The musical Sējāni family created their family coats of arms, thinking of the future- their children and grandchildren. The coat of arms has a special value for them, in which all the strength and symbolism of the family is set in. The four strawberries in it convey information about four branches of Sējāni family. The kokle (lute)depicted in the shield symbolizes the family’s love for music, while the bouquets of calamus depicted above the braid indicate the annual Sējāni family gathering - Midsummer night or summer solstice. Strawberry strings and flowers wrapped around a shield represent the belonging to a specific area.

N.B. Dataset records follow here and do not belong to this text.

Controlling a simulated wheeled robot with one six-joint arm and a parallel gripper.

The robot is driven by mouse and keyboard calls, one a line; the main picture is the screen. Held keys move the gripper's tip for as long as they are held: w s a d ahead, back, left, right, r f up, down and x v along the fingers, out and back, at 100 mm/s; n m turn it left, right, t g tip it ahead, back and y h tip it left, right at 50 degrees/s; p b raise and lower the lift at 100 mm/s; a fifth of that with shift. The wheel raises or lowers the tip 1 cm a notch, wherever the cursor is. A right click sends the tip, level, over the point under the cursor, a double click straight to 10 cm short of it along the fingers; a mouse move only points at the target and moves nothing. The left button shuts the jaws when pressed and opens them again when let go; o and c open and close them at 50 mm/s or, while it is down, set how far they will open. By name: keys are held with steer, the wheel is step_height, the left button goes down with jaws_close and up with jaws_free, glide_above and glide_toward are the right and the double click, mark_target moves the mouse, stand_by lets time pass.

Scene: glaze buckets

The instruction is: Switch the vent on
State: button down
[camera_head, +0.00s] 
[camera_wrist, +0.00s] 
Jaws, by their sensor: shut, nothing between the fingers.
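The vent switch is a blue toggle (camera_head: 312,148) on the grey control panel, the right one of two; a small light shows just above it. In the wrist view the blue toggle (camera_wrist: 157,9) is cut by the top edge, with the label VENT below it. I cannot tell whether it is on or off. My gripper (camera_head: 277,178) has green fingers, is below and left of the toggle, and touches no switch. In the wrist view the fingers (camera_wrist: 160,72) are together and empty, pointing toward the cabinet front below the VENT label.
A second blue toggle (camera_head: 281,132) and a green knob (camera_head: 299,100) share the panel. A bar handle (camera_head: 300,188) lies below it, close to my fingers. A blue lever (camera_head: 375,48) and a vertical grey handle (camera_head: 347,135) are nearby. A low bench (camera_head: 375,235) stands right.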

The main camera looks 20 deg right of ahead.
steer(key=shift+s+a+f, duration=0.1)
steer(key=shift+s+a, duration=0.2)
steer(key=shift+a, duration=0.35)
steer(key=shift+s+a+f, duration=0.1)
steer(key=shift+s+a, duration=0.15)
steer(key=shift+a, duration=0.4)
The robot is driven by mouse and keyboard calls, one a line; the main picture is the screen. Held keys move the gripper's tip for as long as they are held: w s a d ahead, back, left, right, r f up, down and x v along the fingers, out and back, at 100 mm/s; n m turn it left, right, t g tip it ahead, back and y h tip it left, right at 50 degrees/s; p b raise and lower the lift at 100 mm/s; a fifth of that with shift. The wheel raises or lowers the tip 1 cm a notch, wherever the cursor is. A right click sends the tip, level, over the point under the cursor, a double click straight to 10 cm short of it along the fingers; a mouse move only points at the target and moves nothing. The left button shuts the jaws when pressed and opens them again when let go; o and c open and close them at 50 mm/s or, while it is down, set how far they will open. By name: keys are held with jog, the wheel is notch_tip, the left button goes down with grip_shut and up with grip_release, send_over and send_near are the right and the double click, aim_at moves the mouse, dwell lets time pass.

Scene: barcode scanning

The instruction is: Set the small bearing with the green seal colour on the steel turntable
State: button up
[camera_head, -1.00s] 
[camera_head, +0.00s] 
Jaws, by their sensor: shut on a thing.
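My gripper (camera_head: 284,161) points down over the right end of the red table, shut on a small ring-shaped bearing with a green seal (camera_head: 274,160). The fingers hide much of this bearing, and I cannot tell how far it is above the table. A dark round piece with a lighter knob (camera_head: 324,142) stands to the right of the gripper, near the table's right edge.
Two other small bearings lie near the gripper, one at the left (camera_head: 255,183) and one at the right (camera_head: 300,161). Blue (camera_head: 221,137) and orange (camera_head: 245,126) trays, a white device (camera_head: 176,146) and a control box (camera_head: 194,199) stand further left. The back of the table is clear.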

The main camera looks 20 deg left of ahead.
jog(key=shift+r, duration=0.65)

The coat of arms of the Dimants Family contains four diamonds – two gold and two blue diamonds – that form a sacred, geometric, ornamental composition. They symbolize the surname of the Dimants family (meaning Diamonds) as well as the four cardinal directions.
Just like the members of Dimants Family, the diamonds are also facing outwards into the wide World, at the mean time standing close, shoulder to shoulder and guarding each other’s back.
The colour blue in the coat of arms symbolizes Latgale- the land of blue lakes and their family home in Jersika parish. The silver-white colour symbolizes the white nights of Latvian Solstice. But the colour gold symbolizes the wealth of Jersika Latgalians and their rich history.
The Karlsonu-Beldimanu Family
The leitmotif of the Karlsoni family’s coat of arms includes scales. It is a continuation of the Beldimani family coat of arms and also symbolizes integrity. The second symbol in their family’s coat of arms is a ships helm, because seafaring is very close to its holder Justs Karlsons. It is significant, that the crown depicted in the coat of arms is made out of bricks, thus symbolising the everlasting need to build a stable foundation. The feeling of belonging to the family helps to keep everybody feel close even though parts of the family live in different countries of the world.
The Karlsonu-Beldimanu Family
The coat of arms of the Beldimani Family was created back in the 16th century Moldavian duchy. It depicts three elements: the scales represent integrity, the armoured hand symbolises chivalry, however the meaning of the third element – a six-ray star – has not been revealed yet. Participation in the project ‘Family Coats of Arms in Contemporary Latvia’ has encouraged them to do research and carefully work on revealing the historic secret of their family.
The Smildziņu-Rēdlihu Family
The coat of arms of the Smildziņu-Rēdlihu family carries a message to the next generations – to believe in your strength and ability to fulfil your deepest thoughts and dreams. The centre of their family coat of arms depicts a bonfire to symbolize energy, strength and endurance needed to reach goals. The bonfire is wrapped by a film tape which symbolises the professional work of its holder Jānis Rēdlihs and serves as a reminder to take a creative approach to life.
The Ozoliņi Family
The coat of arms of the Ozoliņi family was created as a gift to their father ( and the whole family) on his 70th birthday. It depicts two horses that symbolise the parents, who are ready to protect their children - symbolized by acorns. Their motto “Strength lies in the Acorns” sends a message to the next generations that the family strength depends on the children. The creation of their coat of arms incites the Ozoliņi family to appreciate their heritage, take interest in their family origins and be proud of it.
The Annual Latvian
Each year the Annual Latvian Family gathering brings many different families that have officially registered their family coat of arms together to collectively celebrate the rich history of Latvian families. In 2019 the event took place in the oldest park in Riga – Viesturdārzs. During this event, the guests could learn more about the creative process of the publication ‘Family Coats of Arms in Contemporary Latvia’, and celebrate the new addition to the urban environment – a park bench gifted by the participating Latvian families.
Meeting of the
Editorial Board (2019)
At the end of 2019, towards the end of November, the Editorial Board of the publication 'Family Coat of Arms in Contemporary Latvia' met for a ceremonial meeting. During the ceremony, the discussions on the content of books, compositional design, and other topics were held.
Meeting of the
Editorial Board (2020)
In August 2020 the last meeting of the Editorial Board of the edition 'Family Coat of Arms in Contemporary Latvia' was held. The edition was worked out for more than 2 years, and the Editorial Board is preparing to pass the edition to the printing house.